──────── Records supplied ────────

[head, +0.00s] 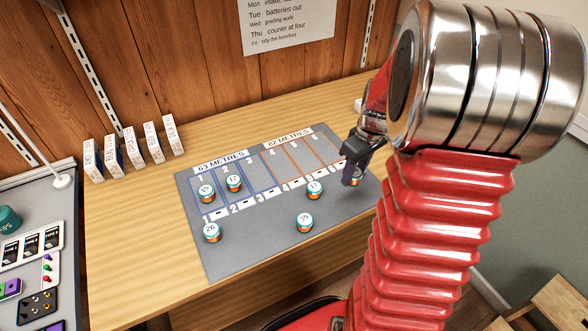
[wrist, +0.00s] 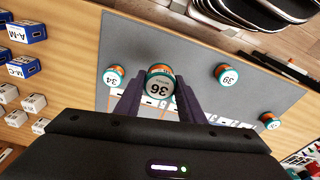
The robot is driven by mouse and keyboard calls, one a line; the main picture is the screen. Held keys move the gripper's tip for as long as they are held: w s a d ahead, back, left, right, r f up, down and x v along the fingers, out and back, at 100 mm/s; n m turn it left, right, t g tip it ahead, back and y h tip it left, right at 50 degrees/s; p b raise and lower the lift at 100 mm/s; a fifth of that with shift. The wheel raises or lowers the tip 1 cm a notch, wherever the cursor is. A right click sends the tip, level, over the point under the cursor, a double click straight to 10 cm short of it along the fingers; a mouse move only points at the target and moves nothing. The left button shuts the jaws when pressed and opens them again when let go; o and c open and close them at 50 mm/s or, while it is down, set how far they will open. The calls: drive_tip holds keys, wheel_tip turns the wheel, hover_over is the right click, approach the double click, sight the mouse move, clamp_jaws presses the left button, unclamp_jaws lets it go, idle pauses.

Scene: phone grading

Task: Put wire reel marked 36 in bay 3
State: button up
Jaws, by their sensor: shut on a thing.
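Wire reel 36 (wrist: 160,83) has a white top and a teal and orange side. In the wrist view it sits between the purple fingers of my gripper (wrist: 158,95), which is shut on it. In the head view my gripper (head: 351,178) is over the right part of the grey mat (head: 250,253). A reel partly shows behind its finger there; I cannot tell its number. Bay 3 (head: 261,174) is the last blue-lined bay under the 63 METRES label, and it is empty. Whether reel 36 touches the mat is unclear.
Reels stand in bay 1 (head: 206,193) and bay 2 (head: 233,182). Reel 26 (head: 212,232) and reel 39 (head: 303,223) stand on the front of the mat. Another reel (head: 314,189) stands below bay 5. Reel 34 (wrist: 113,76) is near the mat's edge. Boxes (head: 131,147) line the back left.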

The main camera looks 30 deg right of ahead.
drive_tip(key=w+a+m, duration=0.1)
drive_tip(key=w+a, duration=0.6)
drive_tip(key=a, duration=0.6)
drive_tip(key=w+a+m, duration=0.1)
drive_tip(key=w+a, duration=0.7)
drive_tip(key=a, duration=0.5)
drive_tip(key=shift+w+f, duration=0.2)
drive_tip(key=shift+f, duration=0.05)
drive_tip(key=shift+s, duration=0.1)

────────
──────── Records supplied ────────

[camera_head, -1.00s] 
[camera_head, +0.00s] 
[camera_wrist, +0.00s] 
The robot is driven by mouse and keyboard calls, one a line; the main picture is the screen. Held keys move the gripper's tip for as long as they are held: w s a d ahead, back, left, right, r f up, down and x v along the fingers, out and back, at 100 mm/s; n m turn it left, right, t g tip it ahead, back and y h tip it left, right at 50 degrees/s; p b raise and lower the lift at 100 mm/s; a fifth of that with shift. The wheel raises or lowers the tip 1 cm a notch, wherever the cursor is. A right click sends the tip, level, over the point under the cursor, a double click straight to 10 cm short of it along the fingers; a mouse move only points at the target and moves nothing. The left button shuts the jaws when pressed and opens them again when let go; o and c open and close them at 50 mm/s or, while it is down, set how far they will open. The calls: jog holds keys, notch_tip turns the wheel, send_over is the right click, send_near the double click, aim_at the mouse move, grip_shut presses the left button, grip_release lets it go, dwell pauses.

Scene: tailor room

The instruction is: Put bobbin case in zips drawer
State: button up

────────

### [Your task]
Copy, from the material, each line that holds the string "button".

### [The reply]
The robot is driven by mouse and keyboard calls, one a line; the main picture is the screen. Held keys move the gripper's tip for as long as they are held: w s a d ahead, back, left, right, r f up, down and x v along the fingers, out and back, at 100 mm/s; n m turn it left, right, t g tip it ahead, back and y h tip it left, right at 50 degrees/s; p b raise and lower the lift at 100 mm/s; a fifth of that with shift. The wheel raises or lowers the tip 1 cm a notch, wherever the cursor is. A right click sends the tip, level, over the point under the cursor, a double click straight to 10 cm short of it along the fingers; a mouse move only points at the target and moves nothing. The left button shuts the jaws when pressed and opens them again when let go; o and c open and close them at 50 mm/s or, while it is down, set how far they will open. The calls: drive_tip holds keys, wheel_tip turns the wheel, hover_over is the right click, approach the double click, sight the mouse move, clamp_jaws presses the left button, unclamp_jaws lets it go, idle pauses.
State: button up
The robot is driven by mouse and keyboard calls, one a line; the main picture is the screen. Held keys move the gripper's tip for as long as they are held: w s a d ahead, back, left, right, r f up, down and x v along the fingers, out and back, at 100 mm/s; n m turn it left, right, t g tip it ahead, back and y h tip it left, right at 50 degrees/s; p b raise and lower the lift at 100 mm/s; a fifth of that with shift. The wheel raises or lowers the tip 1 cm a notch, wherever the cursor is. A right click sends the tip, level, over the point under the cursor, a double click straight to 10 cm short of it along the fingers; a mouse move only points at the target and moves nothing. The left button shuts the jaws when pressed and opens them again when let go; o and c open and close them at 50 mm/s or, while it is down, set how far they will open. The calls: jog holds keys, notch_tip turns the wheel, send_over is the right click, send_near the double click, aim_at the mouse move, grip_shut presses the left button, grip_release lets it go, dwell pauses.
State: button up

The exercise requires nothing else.